### What the task asks:
Reproduce verbatim the lines up to and including the one with "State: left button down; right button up", starting from the first.
##########
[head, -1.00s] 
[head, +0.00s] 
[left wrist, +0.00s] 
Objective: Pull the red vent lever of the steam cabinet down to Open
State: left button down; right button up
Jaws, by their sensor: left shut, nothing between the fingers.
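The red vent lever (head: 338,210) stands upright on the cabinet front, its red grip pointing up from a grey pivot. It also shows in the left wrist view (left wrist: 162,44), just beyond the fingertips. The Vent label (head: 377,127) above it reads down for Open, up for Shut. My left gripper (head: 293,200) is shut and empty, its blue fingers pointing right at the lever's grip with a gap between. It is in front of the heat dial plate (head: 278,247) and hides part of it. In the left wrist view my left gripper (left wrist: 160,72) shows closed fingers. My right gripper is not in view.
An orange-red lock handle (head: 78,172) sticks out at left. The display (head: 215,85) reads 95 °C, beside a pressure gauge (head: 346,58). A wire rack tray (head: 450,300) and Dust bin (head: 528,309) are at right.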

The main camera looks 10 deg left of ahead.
##########
### Exercise response:
[head, -1.00s] 
[head, +0.00s] 
[left wrist, +0.00s] 
Objective: Pull the red vent lever of the steam cabinet down to Open
State: left button down; right button up

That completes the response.